Birleşmiş Milletler (BM) tarafından otizme dikkat çekmek ve bu konuda toplumda farkındalık yaratmak amacıyla ilan edilen ''2 Nisan Dünya Otizm Günü''nde, Çayyolu'nda bulunan Mehmet Ulucan Otistik Çocuklar Eğitim Merkez'inde eğitim gören çocuklar, ''Otizmliyim, ben de varım'' diye pankartlı eylem yaptı. Can Bonomo'nun ''love me back (sen de beni sev) '' adlı parçası eşliğinde, ''Biz bütünün bir parçasıyız, bizi koşulsuzca sevin'' , ''Beni tanımaya değil anlamaya çalışın'' , ''Bizler çok özel çocuklarız'' , ''Bizler cennetten düşen birer fidanız'', ''Benim dünyam farklı'' gibi pankartlar açan çocukların öğretmenleri eşliğinde sunduğu gösteriler, katılanlarca beğeni ile izlendi. Öğrenciler, öğretmenleri eşliğinde ''çayda çıra yanıyor'' adlı halkoyununu oynayıp, vals yaparken, iki öğrencinin sunduğu ''ıspanaklı yumurta'' adlı parodi izleyenleri güldürdü. Selim Sarıkaya'nın söylediği ''Arkadaşım eşek'' şarkısına ise katılanlar eşlik etti. Otistik bir çocuk sahibi Çiğdem Sarıkaya'nın kendi yazdığı ve okuduğu ''Bana anne demeni yılarca bekledim'' adlı şiiri ise izleyenleri oldukça hüzünlendirdi.

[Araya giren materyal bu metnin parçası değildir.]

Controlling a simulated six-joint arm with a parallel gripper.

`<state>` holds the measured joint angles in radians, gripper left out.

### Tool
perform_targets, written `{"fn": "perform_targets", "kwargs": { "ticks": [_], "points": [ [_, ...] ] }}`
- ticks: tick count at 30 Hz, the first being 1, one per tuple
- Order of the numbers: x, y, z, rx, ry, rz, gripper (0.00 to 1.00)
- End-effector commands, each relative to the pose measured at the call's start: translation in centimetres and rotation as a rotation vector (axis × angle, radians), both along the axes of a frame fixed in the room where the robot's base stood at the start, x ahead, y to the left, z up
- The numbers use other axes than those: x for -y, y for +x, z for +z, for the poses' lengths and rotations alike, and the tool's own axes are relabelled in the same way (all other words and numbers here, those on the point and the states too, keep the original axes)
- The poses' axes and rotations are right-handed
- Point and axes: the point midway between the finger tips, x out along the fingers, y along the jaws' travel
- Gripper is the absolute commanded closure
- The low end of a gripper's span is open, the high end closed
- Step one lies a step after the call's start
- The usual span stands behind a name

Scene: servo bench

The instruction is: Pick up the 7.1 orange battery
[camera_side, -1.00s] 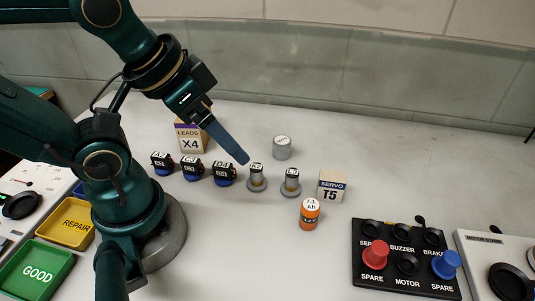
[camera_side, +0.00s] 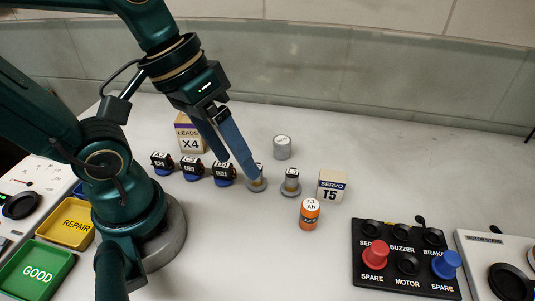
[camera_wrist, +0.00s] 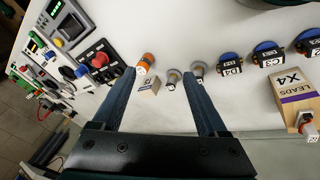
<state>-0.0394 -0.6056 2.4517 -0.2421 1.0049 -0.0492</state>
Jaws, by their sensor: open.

-''HASTALIK DEĞİL, TEK ÇARE EĞİTİM''
Eğitim Merkezi Müdürü Filiz Kendirci, otizm konusunda halkı bilinçlendirmek ve farkındalık yaratmak amacıyla BM tarafından Nisan ayının ''Otizm Farkındalık Ayı'' , 2 Nisan gününün 'Dünya otizm farkındalık günü'' ilan edildiğini söyledi. Türkiye'de 0-14 yaş gurubunda 81 bin otistik çocuk bulunduğunu, her yıl buna 5 bin çocuğun eklendiğini, bun karşın otistik çocuklara yönelik sadece 61 özel eğitim okulu bulunduğunu anlatan Kendirci, bu okullardan 5'inin Ankara'da, en fazla otistik öğrencinin de Mehmet Ulucan Eğitim Merkezi'nde olduğunu belirtti. Merkezde, 78 öğrenci özel eğitim alıyor ve 48 öğretmen görev yapıyor.
Tespitlere göre, 250 çocuktan birinde otistik farklılık, 150 çocuktan birinde ise otizm görülebildiğini kaydeden Kendirci, halen Türkiye'de 450 bin civarında otistik birey bulunduğunu, eğitim yaşındaki 125 bin çocuktan ise sadece 2 bin 200'ünün özel eğitim alabildiğini bildirdi.
Otizmin kız çocuklarında daha az görüldüğüne işaret eden Kendirci, bu sorunla mücadelede bilinen tek yöntemin eğitim olduğunu, bu nedenle erken tanı ve eğitime başlamanın büyük önem taşıdığını, çocuk yanında aile ve çevrenin de eğitim ihtiyacı bulunduğunu vurguladı. Bu çocukların ''ömür boyu yaşamsal destek ihtiyacı'' içinde olduğuna dikkati çeken Filiz Kendirci, bu öğrencilere yaşamsal sorunlarını çözmeyi öğretmek için bir ''ev yaşam ortamı'' oluşturduklarını, burada, ev aletlerini kullanmayı ve çorap giymekten kişisel bakımını yapmaya kadar çeşitli davranışsal becerilerini geliştirmeyi öğretmeye çalıştıklarını anlattı.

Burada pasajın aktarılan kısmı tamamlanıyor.